Laat ik u schetsen waar we het over hebben als we spreken over meldkamers. Volgens de memorie van toelichting op de Wet veiligheidsregio’s moet onder meldkamer het volgende worden verstaan, ik citeer:
‘De meldkamer is de organisatie die belast is met het ontvangen, registreren en beoordelen van alle hulpvragen gericht op de inzet van brandweer, geneeskundige hulpverleningorganisaties (waaronder ambulancezorg) of politie, het bieden van een adequaat hulpaanbod en het begeleiden en coördineren van de hulpdiensten.’

Tot zover de wet; dan hebben we in ieder geval scherp waarvoor we met zijn allen aan de lat staan.

We hebben het ons niet gemakkelijk gemaakt als het gaat om de verdere organisatie rondom de meldkamers. Het bestuur van de veiligheidsregio is verantwoordelijk. Maar daarnaast is ook de politie belanghebbende, de meldkamer ambulancezorg heeft een status aparte en het rijk heeft medeverantwoordelijkheid voor vervangingsinvesteringen van de centrale systemen.

Daarnaast dragen de ministers van Veiligheid en Justitie en VWS beiden een verantwoordelijkheid in de beleidsontwikkeling. Ook zijn er meerdere wetten van invloed op de meldkamer. Naast de Wet veiligheidsregio’s bijvoorbeeld ook de Politiewet en de Wet Ambulance Zorg. U kunt zich voorstellen dat dit in de praktijk leidt tot complexiteiten in het beheer en de operationele uitvoering in de regio’s. En dan hebben we ook nog te maken met verschillende financieringsbronnen.
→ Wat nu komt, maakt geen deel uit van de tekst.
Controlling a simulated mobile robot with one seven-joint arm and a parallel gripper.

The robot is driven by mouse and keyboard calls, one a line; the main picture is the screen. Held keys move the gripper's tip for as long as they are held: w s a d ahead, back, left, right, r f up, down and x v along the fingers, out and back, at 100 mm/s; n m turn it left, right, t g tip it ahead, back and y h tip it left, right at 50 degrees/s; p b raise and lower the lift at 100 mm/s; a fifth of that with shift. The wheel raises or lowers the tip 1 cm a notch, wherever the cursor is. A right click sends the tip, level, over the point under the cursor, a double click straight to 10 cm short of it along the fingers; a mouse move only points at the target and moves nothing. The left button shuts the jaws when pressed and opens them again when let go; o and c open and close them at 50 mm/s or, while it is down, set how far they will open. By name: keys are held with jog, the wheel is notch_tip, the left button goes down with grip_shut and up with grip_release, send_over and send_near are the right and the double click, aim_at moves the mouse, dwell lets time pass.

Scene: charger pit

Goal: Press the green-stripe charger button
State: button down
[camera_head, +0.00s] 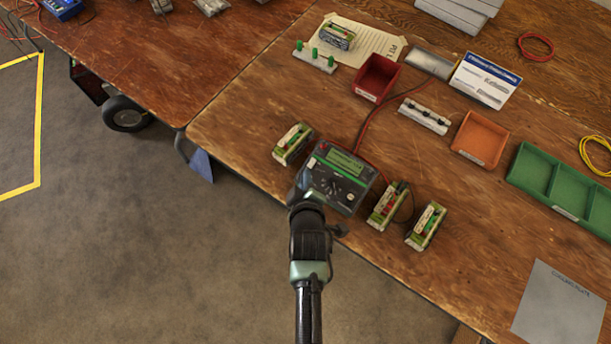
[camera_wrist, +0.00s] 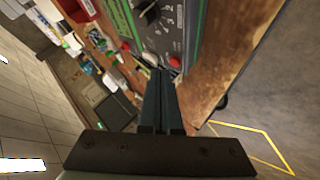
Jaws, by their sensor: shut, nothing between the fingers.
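The charger (camera_head: 345,165) is a dark box with a green display, near the front edge of the wooden table. In the wrist view its panel (camera_wrist: 182,22) shows a green edge line, a black knob, red round parts and a pale oval button (camera_wrist: 149,58). My gripper (camera_head: 308,192) is at the charger's near left side and hides part of its face. In the wrist view my gripper's fingers (camera_wrist: 160,72) are together and empty, their tips just below the pale button and a red one (camera_wrist: 175,61). I cannot tell whether they touch, or which button belongs to a green stripe.
Battery packs stand close by: one left (camera_head: 293,144), two right (camera_head: 387,205) (camera_head: 426,226). A red cable runs behind the charger. A red bin (camera_head: 376,77), an orange tray (camera_head: 481,138) and a green tray (camera_head: 561,180) lie further off.

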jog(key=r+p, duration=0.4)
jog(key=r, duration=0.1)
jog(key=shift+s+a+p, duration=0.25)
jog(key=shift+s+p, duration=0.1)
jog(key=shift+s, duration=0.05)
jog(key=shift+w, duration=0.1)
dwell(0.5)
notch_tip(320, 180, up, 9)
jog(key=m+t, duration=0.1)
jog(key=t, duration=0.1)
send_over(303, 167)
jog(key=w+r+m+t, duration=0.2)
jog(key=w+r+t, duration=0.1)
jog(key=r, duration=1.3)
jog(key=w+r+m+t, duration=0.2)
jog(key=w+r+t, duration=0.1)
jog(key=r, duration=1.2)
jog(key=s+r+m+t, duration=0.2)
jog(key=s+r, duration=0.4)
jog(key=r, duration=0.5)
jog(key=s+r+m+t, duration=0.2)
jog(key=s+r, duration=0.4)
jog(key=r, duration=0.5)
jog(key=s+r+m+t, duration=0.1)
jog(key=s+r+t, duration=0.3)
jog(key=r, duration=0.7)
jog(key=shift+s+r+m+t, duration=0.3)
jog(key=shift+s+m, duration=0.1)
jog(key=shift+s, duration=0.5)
En met dit in het achterhoofd buigen wij ons vanmiddag gezamenlijk – bestuurders en managers uit de brancheorganisaties – over het meldkamerdomein. In het regeerakkoord staat dat vanaf 2015 het meldkamerdomein 50 miljoen minder moet kosten. In een nadere brief van de minister staat overigens dat deze bezuinigingen vanaf 2020 structureel moeten zijn. Ik kan me niet onttrekken aan het gevoel dat deze bedragen afkomstig zijn van de commissie Vijlbrief. Alleen had Vijlbrief nog wel aangegeven dat de kosten voor de baten uitgaan en dat er eerst investeringen nodig zijn voor bijvoorbeeld frictiekosten, arbeidskosten en investeringen. Deze mis ik nu in het verhaal van het kabinet. Bovendien wil ik ook graag weten wat we precies onder het meldkamerdomein verstaan en wat dan de totale kosten van dat domein zijn. Pas dan kunnen we serieus ingaan op de vraag welke onderdelen effectiever en goedkoper kunnen. Voor zover ik weet hebben we als veiligheidssector geen goed inzicht in deze kosten, maar wellicht de minister wel, hij superviseerde immers als informateur het regeerakkoord.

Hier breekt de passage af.